— What to work on —
Omit every picture and return the rest of the data unaltered.

==========

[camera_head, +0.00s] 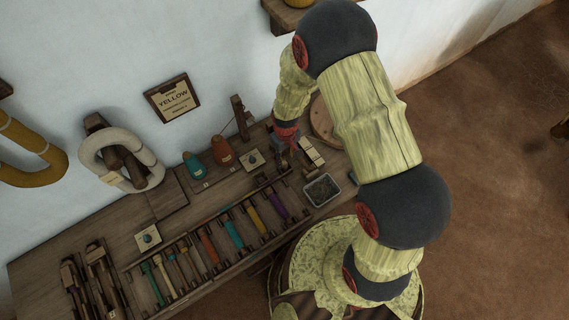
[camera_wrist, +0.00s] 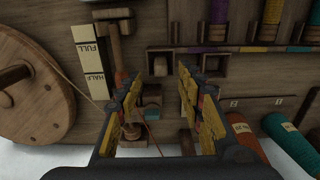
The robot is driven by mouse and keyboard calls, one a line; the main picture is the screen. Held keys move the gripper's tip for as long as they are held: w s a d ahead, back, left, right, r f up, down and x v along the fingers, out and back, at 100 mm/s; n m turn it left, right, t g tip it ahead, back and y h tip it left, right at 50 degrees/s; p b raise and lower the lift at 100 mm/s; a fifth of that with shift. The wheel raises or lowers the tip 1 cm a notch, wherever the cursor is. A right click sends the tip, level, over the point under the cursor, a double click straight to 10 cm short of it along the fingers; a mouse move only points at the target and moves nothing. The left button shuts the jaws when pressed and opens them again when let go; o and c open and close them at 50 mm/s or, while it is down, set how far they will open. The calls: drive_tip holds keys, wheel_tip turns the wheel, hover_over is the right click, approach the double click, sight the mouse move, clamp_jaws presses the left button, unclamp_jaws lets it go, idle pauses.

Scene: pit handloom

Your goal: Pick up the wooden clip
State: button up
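My gripper (camera_wrist: 160,103) is open, its two yellow-and-dark fingers spread apart in the wrist view. A small brown wooden piece (camera_wrist: 151,97), which may be the wooden clip, shows between the fingers. I cannot tell how far below the fingertips it lies, and I see nothing gripped. In the head view my gripper (camera_head: 286,143) is low over the back right of the bench, and the arm hides part of that area. I cannot make out the clip there.
A FULL/HALF gauge (camera_wrist: 90,62) and a round wooden disc (camera_wrist: 35,103) lie beside my gripper. Orange (camera_wrist: 245,135) and teal (camera_wrist: 290,142) cones stand on the other side. A grey tray (camera_head: 336,194) and a rack of coloured bobbins (camera_head: 213,251) occupy the bench front.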

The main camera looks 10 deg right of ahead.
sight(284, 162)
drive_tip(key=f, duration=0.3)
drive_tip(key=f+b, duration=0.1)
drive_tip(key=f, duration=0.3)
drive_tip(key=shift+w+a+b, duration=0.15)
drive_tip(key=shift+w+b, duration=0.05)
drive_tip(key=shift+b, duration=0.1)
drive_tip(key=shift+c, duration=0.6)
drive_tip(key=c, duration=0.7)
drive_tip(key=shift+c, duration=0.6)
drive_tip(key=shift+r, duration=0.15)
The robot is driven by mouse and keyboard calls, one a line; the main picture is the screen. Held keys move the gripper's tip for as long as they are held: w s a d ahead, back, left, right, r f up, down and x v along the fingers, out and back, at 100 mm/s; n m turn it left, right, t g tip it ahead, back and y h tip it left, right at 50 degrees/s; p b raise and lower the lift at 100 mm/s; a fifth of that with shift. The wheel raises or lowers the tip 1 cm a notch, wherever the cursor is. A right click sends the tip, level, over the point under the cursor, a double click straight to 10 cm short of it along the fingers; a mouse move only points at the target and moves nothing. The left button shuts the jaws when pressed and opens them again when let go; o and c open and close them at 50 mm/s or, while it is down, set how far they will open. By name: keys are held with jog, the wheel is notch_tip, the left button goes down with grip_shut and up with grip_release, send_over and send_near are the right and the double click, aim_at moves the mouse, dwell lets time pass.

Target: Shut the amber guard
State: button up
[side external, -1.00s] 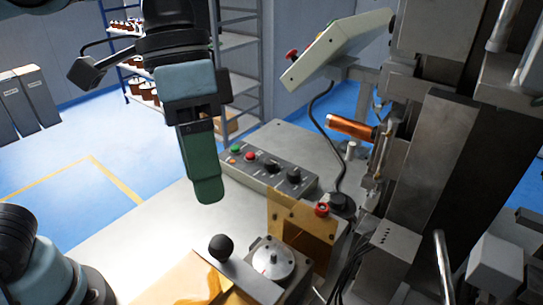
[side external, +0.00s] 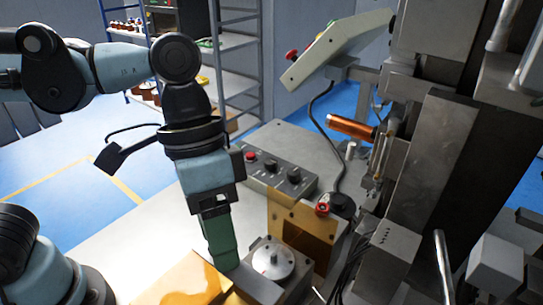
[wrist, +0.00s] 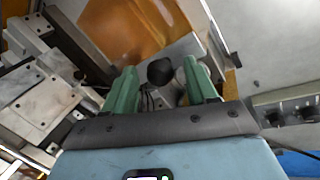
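The amber guard (side external: 185,280) is a see-through orange panel at the bottom of the side view. It also fills the upper middle of the wrist view (wrist: 130,30). A grey bar with a black ball knob (wrist: 160,71) lies by it in the wrist view. My gripper (side external: 222,262) points down at the guard's right part in the side view and hides the knob there. In the wrist view its green fingers (wrist: 161,84) stand apart, one on each side of the knob, with gaps visible. Whether the fingers touch the bar is unclear.
A round metal dial (side external: 272,260) stands just right of my gripper. Behind it are an upright amber plate (side external: 300,222) and a control box with buttons and knobs (side external: 270,172). The tall grey machine (side external: 435,150) with a copper coil (side external: 352,128) blocks the right. The bench on the left is clear.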

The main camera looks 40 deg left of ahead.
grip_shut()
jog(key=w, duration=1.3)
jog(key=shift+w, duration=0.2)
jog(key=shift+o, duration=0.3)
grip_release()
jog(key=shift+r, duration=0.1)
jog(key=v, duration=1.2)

==========

— Exercise solution —
[camera_head, +0.00s] 
[camera_wrist, +0.00s] 
The robot is driven by mouse and keyboard calls, one a line; the main picture is the screen. Held keys move the gripper's tip for as long as they are held: w s a d ahead, back, left, right, r f up, down and x v along the fingers, out and back, at 100 mm/s; n m turn it left, right, t g tip it ahead, back and y h tip it left, right at 50 degrees/s; p b raise and lower the lift at 100 mm/s; a fifth of that with shift. The wheel raises or lowers the tip 1 cm a notch, wherever the cursor is. A right click sends the tip, level, over the point under the cursor, a double click straight to 10 cm short of it along the fingers; a mouse move only points at the target and moves nothing. The left button shuts the jaws when pressed and opens them again when let go; o and c open and close them at 50 mm/s or, while it is down, set how far they will open. The calls: drive_tip holds keys, wheel_tip turns the wheel, hover_over is the right click, approach the double click, sight the mouse move, clamp_jaws presses the left button, unclamp_jaws lets it go, idle pauses.

Scene: pit handloom

Your goal: Pick up the wooden clip
State: button up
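My gripper (camera_wrist: 160,103) is open, its two yellow-and-dark fingers spread apart in the wrist view. A small brown wooden piece (camera_wrist: 151,97), which may be the wooden clip, shows between the fingers. I cannot tell how far below the fingertips it lies, and I see nothing gripped. In the head view my gripper (camera_head: 286,143) is low over the back right of the bench, and the arm hides part of that area. I cannot make out the clip there.
A FULL/HALF gauge (camera_wrist: 90,62) and a round wooden disc (camera_wrist: 35,103) lie beside my gripper. Orange (camera_wrist: 245,135) and teal (camera_wrist: 290,142) cones stand on the other side. A grey tray (camera_head: 336,194) and a rack of coloured bobbins (camera_head: 213,251) occupy the bench front.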

The main camera looks 10 deg right of ahead.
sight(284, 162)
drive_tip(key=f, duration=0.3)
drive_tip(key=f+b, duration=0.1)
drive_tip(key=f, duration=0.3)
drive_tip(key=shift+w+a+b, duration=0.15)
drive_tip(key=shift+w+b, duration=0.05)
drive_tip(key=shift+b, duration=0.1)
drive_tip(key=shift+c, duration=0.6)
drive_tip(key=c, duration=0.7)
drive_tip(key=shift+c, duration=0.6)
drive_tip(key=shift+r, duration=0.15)
The robot is driven by mouse and keyboard calls, one a line; the main picture is the screen. Held keys move the gripper's tip for as long as they are held: w s a d ahead, back, left, right, r f up, down and x v along the fingers, out and back, at 100 mm/s; n m turn it left, right, t g tip it ahead, back and y h tip it left, right at 50 degrees/s; p b raise and lower the lift at 100 mm/s; a fifth of that with shift. The wheel raises or lowers the tip 1 cm a notch, wherever the cursor is. A right click sends the tip, level, over the point under the cursor, a double click straight to 10 cm short of it along the fingers; a mouse move only points at the target and moves nothing. The left button shuts the jaws when pressed and opens them again when let go; o and c open and close them at 50 mm/s or, while it is down, set how far they will open. By name: keys are held with jog, the wheel is notch_tip, the left button goes down with grip_shut and up with grip_release, send_over and send_near are the right and the double click, aim_at moves the mouse, dwell lets time pass.

Target: Shut the amber guard
State: button up
[side external, -1.00s] 
[side external, +0.00s] 
[wrist, +0.00s] 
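The amber guard (side external: 185,280) is a see-through orange panel at the bottom of the side view. It also fills the upper middle of the wrist view (wrist: 130,30). A grey bar with a black ball knob (wrist: 160,71) lies by it in the wrist view. My gripper (side external: 222,262) points down at the guard's right part in the side view and hides the knob there. In the wrist view its green fingers (wrist: 161,84) stand apart, one on each side of the knob, with gaps visible. Whether the fingers touch the bar is unclear.
A round metal dial (side external: 272,260) stands just right of my gripper. Behind it are an upright amber plate (side external: 300,222) and a control box with buttons and knobs (side external: 270,172). The tall grey machine (side external: 435,150) with a copper coil (side external: 352,128) blocks the right. The bench on the left is clear.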

The main camera looks 40 deg left of ahead.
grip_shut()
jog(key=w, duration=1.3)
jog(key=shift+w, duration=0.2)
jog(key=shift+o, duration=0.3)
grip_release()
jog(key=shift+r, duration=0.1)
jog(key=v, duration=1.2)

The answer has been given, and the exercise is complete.